Hebrews 10:35. Cast not away therefore your confidence,— "Do not cast away, on the contrary, hold fast that liberty, that freedom of access (παρρησιαν ), which is granted you to enter into the holy of holies." See ch. Heb 3:6 and Heb 10:19 of this chapter.
Hebrews 10:36. For ye have need of patience;— "You have need of steady perseverance, or of holding out to the end." See Revelation 17:18; Revelation 3:3; Revelation 3:11.
Hebrews 10:37. For yet a little while,— Some would render the Greek, which is emphatical,—a little, a very little time,— μικρον οσον οσον . It has been observed that 'Ο ερχομενος, the Comer, is a title given to the Messiah. See Mat 11:3 and Habakkuk 2:3; Habakkuk 2:20. The Hebrews were to wait with patience and perseverance, that they might receive the promise of an eternal inheritance. They were to hold out for some time, be it more or less; and he that is to come, will come, and will not delay his coming beyond the time appointed. See Hebrews 10:25.
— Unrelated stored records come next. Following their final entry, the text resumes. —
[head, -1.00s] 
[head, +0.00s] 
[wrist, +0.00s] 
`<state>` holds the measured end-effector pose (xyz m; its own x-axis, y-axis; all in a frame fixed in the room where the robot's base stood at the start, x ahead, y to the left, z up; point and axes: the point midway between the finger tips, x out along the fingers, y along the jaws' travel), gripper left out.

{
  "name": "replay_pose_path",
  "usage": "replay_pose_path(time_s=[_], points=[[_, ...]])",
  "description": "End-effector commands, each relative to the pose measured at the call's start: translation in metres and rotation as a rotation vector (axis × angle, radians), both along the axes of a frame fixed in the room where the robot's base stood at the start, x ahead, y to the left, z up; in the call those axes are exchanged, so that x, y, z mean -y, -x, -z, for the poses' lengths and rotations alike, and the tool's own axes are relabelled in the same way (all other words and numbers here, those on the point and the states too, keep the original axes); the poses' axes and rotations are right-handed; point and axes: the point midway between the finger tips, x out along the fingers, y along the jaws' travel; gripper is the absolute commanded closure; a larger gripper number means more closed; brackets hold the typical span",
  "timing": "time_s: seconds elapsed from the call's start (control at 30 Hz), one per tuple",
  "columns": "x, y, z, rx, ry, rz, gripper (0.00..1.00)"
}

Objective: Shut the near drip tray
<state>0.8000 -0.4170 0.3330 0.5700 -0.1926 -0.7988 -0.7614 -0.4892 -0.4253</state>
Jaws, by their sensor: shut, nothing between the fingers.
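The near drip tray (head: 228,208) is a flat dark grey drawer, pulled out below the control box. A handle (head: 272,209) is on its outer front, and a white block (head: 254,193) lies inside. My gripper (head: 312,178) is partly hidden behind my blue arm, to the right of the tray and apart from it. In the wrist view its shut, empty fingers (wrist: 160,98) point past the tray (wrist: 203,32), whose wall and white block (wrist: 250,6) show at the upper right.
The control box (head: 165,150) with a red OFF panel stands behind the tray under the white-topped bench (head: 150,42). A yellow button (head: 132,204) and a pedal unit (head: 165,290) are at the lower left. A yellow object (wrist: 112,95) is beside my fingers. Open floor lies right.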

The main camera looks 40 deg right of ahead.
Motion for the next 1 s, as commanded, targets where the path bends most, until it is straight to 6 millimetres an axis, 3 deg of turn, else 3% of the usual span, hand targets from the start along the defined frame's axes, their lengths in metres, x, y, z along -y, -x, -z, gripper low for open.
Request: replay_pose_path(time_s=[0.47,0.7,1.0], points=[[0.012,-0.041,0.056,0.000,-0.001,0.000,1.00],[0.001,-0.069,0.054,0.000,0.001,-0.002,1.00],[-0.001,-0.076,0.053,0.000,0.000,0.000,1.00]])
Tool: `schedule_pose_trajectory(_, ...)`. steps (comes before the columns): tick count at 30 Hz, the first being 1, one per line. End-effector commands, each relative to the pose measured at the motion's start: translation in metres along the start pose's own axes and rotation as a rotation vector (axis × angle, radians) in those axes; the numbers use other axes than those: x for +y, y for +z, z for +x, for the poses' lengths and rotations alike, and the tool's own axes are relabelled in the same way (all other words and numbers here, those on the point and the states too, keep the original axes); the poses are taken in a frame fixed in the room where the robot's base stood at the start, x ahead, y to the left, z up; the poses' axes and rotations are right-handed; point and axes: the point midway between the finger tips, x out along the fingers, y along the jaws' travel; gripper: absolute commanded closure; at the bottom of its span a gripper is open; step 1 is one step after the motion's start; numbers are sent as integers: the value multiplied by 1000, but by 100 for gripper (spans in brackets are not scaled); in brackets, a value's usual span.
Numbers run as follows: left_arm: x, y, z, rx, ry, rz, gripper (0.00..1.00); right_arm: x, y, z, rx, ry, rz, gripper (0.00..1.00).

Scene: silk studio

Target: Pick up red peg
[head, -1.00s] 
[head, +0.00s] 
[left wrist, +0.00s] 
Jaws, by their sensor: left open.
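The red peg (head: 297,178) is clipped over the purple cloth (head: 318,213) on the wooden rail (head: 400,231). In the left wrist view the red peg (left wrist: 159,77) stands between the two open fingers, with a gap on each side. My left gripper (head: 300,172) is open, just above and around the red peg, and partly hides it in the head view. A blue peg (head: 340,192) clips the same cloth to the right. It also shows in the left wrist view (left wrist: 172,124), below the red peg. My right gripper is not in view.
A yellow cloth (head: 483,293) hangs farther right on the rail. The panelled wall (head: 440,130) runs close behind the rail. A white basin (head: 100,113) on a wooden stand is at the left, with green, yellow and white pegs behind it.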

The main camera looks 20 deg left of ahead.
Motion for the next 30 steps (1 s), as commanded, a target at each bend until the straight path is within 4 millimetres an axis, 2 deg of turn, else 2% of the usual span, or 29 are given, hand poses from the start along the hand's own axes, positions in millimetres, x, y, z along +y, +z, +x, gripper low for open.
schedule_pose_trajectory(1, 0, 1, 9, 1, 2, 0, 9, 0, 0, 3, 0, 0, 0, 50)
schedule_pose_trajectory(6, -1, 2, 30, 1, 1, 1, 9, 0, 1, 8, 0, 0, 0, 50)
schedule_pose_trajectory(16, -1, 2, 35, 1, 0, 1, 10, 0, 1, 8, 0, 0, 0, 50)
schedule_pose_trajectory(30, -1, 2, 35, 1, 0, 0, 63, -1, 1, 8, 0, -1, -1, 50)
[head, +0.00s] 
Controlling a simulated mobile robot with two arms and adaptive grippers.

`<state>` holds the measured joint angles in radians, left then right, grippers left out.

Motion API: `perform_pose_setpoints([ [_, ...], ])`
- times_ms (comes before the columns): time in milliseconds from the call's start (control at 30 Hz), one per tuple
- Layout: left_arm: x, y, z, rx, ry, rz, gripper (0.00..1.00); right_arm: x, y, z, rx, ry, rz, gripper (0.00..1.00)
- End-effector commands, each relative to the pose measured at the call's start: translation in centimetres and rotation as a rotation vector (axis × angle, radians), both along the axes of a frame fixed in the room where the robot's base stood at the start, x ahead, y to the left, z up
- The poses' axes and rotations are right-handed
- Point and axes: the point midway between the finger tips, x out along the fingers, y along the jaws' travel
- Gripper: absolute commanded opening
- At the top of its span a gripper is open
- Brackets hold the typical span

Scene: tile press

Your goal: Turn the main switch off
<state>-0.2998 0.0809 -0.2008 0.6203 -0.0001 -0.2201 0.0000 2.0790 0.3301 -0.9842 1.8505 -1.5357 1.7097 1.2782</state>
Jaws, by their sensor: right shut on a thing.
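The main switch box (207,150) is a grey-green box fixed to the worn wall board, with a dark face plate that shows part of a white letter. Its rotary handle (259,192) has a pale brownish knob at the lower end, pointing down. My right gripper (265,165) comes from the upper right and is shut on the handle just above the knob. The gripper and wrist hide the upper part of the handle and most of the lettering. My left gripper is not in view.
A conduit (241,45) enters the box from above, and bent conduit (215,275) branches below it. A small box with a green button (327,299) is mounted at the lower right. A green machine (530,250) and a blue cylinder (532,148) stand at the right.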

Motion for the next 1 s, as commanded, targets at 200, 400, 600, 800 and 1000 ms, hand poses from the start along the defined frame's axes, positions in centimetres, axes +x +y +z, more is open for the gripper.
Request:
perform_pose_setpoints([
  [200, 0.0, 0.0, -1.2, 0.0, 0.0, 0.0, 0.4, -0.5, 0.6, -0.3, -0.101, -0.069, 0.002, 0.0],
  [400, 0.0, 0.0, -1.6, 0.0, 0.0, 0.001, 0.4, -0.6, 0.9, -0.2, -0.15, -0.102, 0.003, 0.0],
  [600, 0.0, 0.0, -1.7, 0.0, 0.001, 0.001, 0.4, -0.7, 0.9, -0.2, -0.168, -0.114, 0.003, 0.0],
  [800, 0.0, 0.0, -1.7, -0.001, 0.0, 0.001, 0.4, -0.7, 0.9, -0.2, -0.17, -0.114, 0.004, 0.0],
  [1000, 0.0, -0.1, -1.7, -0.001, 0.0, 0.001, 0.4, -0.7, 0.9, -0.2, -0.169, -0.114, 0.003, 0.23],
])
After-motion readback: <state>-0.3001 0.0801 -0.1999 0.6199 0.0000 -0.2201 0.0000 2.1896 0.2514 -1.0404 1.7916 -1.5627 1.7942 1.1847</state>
Hebrews 10:38. Now the just shall live by faith:— Dr. Sykes is of opinion, that this sentence would stand better connected with the preceding words, if a full stop were not put after the word tarry, but the whole were read in one continued sentence: "He that shall come, will come at the time appointed; and those who are just, from and by theirfaith in Christ, shall live." St. Paul has, throughout the epistles to the Romans and Galatians, shewn that we are justified by faith: Romans 1:21.Galatians 3:11-23; Galatians 3:11-23. Those then who perseveringly believe in Christ, are to receive the gift of God, which is eternal life. Romans 6:23. There is nothing for any man in the next clause; it should be, If he, namely, the just man, the person of whom he is speaking, draw back: "If, in times of difficulty, the just man by faith, apostatize from the faith whereby he was justified, my soul, saith God, shall have no pleasure in him; but I shall rather, as it were, hate him, and cast him off."—"But we are not (continues the apostle, Hebrews 10:39.) of those, who through fear and cowardice draw back, and renounce our profession,—a wickedness which must end in destruction; but we are men of faith, real believers in Christ, who are justified by that faith which terminates to the faithful in the gain of the soul." As the one was to lead to the destruction, the loss of the soul; the other was to lead to the acquisition, or gain of the soul. See 1 Thessalonians 5:3.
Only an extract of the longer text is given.